Frédérick Gravel : C’est un peu plus compliqué. Il y a trois danseurs et un musicien, même s’il bouge un peu pour nous accompagner, et moi, qui joue aussi un peu de guitare, mais je danse surtout. Et il y a un danseur et un acteur. C’est une vieille pièce et voilà longtemps que nous nous amusons à brouiller les frontières. Il y a un acteur et un danseur. Nous avons chacun une identité différente, et ça se voit dans les corps, les différents entraînements, les cultures physiques hétérogènes. En 2010, il n’y avait que des personnalités qui faisaient par ailleurs de la mise en scène. Même Stéphane Boucher, le musicien qui est de retour pour la première fois pour cette reprise après quatorze ans. Il y avait Dave Saint-Pierre, chorégraphe très connu depuis, mais également excellent danseur, Nicolas Cantin qui est aussi chorégraphe. Donc nous étions très à l’aise avec l’impro et la dramaturgie, et ça apparaissait fortement dans la première version, et ça donnait un spectacle très ouvert, très performatif. Avec le temps, c’est devenu un peu plus écrit, mais très légèrement. Aujourd’hui, il ne reste que Stéphane et moi qui sommes « d’origine » !

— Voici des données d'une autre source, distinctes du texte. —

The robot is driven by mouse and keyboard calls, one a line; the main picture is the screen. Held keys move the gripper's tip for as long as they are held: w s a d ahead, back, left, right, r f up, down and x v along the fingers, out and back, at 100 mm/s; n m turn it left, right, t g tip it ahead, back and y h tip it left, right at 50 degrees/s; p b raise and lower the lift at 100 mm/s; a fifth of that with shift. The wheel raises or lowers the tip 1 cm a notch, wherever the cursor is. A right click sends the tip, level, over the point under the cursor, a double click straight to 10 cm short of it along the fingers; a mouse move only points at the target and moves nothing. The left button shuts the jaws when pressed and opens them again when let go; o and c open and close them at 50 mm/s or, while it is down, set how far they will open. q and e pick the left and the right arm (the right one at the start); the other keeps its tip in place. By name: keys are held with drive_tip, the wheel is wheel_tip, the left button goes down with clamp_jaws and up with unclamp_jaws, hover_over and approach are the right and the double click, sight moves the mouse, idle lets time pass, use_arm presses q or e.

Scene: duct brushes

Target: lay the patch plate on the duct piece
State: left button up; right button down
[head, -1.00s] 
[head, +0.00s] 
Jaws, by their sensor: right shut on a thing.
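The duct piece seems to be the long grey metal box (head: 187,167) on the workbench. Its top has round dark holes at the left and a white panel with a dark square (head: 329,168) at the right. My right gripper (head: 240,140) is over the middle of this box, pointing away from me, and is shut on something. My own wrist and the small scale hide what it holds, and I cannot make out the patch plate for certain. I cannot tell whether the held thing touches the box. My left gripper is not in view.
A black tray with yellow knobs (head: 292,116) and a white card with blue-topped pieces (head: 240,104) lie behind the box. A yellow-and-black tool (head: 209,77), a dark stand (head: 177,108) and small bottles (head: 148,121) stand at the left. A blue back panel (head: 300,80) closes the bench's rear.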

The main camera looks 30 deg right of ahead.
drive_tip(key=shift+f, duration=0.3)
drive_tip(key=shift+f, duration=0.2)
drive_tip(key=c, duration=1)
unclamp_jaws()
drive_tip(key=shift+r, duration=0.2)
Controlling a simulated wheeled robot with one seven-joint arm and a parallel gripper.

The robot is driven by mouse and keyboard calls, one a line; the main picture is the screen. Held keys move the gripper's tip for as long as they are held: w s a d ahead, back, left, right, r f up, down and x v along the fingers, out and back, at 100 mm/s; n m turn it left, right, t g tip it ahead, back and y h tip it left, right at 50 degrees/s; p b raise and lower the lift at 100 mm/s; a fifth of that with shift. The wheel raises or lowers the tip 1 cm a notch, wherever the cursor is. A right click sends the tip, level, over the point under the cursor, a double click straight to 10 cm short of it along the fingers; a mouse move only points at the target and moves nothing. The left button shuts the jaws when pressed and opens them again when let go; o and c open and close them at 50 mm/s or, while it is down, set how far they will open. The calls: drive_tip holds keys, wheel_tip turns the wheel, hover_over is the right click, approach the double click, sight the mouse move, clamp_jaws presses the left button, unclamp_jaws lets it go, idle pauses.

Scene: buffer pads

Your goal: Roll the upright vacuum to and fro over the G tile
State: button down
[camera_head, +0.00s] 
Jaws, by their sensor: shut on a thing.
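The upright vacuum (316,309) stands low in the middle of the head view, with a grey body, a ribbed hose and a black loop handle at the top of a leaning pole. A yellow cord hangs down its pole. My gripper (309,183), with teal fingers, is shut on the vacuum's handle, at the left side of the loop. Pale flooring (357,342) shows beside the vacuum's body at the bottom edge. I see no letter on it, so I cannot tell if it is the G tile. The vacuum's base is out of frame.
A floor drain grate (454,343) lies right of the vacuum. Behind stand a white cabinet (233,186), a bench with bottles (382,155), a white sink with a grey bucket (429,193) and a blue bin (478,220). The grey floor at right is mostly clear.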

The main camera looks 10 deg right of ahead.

DCH : Comment transmettre une pièce comme celle-ci qui a un vécu et une histoire singulière ?

Frédérick Gravel : Il faut beaucoup communiquer les intentions, et le remonter comme il était puis réagir en fonction de ce qui fait encore sens ou non. Comme pour les costumes dont je parlais. Nous avons réitéré le même geste d’aller les acheter, mais ils sont actuels. Et donc pour la chorégraphie c’est pareil. En la regardant, nous voyons ce qui ne colle plus. Idem pour les textes. Certaines blagues semblent d’un autre âge, de toutes façons, je les changeais sans arrêt. Je ne peux faire abstraction du fait que ce spectacle a 14 ans. Je danse en me disant je n’aurais pas écrit ça à 45 ans. Parce que ça fait mal. Alors je le fais comme je peux avec le danseur que je suis maintenant. Mais si j’en parle sur le plateau, tout le monde devient complice de ce qui est en train de se passer. C’est-à-dire que le danseur se rend bien compte qu’il est plus vieux et que le monde est différent. Donc comment le remonter ? En accusant la distance !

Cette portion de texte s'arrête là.